I thank my hon. Friend for his intervention. We would expect all higher education providers on the OFS register to be compliant with the duties and conditions imposed on them. If they are not, the OFS has a range of regulatory tools at its disposal to deal with such eventualities.
Will the hon. Gentleman give way?
For the last time.
I thank the Minister for giving way. I understand his discomfort on the issue. He talked about numbers, but does he not recognise that in the latest year for which numbers are available—2014-15—new enrolments of international students fell by 3%, so he cannot say that the numbers are going up?
We can certainly say that visa applications have risen by around 10% since 2011, although there might be fluctuations from year to year. That has been the case for many periods in the history of international students coming to study in this country. There has not been a story of continued growth; there have been ups and downs. Since 2010, which is a longer timeframe, we have seen applications up by around 10%.
Lords amendment 156 could do real damage. For example, it would prevent international students being treated as long-term migrants. The internationally recognised definition of a long-term migrant is anyone moving countries for a period of more than a year. If we were not able to apply to international students the key features of our work immigration regime, such as the need to obtain a time-limited visa that specifies the terms on which the migrant can come and a requirement to return home upon expiry of the visa, that could undermine our whole student migration system. I cannot advise the House to agree to that amendment.

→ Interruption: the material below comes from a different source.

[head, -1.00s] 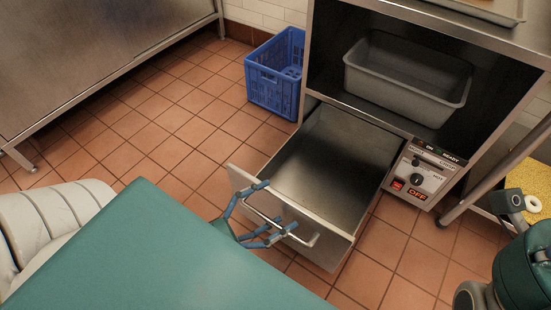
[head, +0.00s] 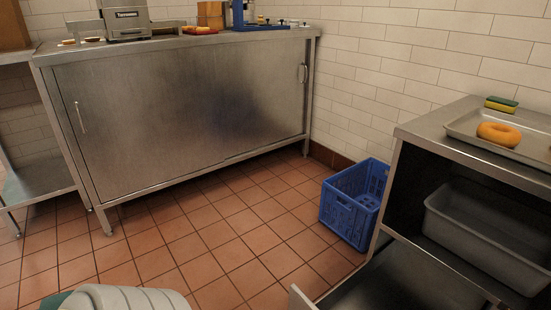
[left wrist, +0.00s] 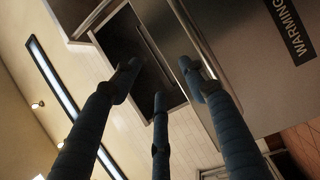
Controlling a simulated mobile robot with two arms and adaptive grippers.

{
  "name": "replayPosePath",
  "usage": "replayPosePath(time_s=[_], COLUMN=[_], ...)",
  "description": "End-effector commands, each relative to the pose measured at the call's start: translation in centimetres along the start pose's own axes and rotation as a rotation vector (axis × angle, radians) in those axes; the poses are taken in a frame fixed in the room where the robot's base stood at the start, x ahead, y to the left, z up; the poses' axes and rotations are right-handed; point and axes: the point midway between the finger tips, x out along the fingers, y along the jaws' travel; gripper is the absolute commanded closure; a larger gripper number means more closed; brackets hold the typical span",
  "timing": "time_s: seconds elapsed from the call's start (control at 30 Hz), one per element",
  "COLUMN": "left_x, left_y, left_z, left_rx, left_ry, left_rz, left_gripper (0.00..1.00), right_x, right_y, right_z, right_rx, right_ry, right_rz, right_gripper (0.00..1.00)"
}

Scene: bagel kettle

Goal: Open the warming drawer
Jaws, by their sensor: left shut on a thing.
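The warming drawer (head: 400,285) is pulled out from under the steel stand at the lower right of the head view. Its inside shows, but most of its front and its handle are cut off there. In the left wrist view, the drawer front (left wrist: 245,75) carries a dark WARMING label. My left gripper (left wrist: 160,80) is shut on the drawer's bar handle (left wrist: 190,35), its fingers on both sides of the bar. The left gripper is out of the head view. My right gripper is in neither view.
A blue crate (head: 345,212) stands on the tiles just left of the drawer. A grey tub (head: 485,245) sits on the shelf above it. A bagel (head: 498,134) lies on a tray on top. A steel cabinet (head: 190,110) stands behind; floor between is clear.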

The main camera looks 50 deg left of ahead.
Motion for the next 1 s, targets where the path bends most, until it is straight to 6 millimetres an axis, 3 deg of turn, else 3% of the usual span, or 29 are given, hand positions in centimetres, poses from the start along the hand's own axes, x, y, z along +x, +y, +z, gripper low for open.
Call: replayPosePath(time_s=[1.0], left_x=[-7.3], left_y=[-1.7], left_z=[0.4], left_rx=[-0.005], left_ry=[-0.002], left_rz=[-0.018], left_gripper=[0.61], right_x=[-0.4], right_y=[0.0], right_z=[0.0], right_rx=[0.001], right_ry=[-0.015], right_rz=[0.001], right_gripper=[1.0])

Secondly, the Lords amendment would prohibit any change to the future student migration regime that could be interpreted as more restrictive than that in force when the Bill is passed. Any future changes—even minor technical changes—would require fresh primary legislation rather than being made by immigration rules laid before Parliament. I do not believe that that would be sensible or helpful, particularly given how crowded the forthcoming legislative programme is likely to be.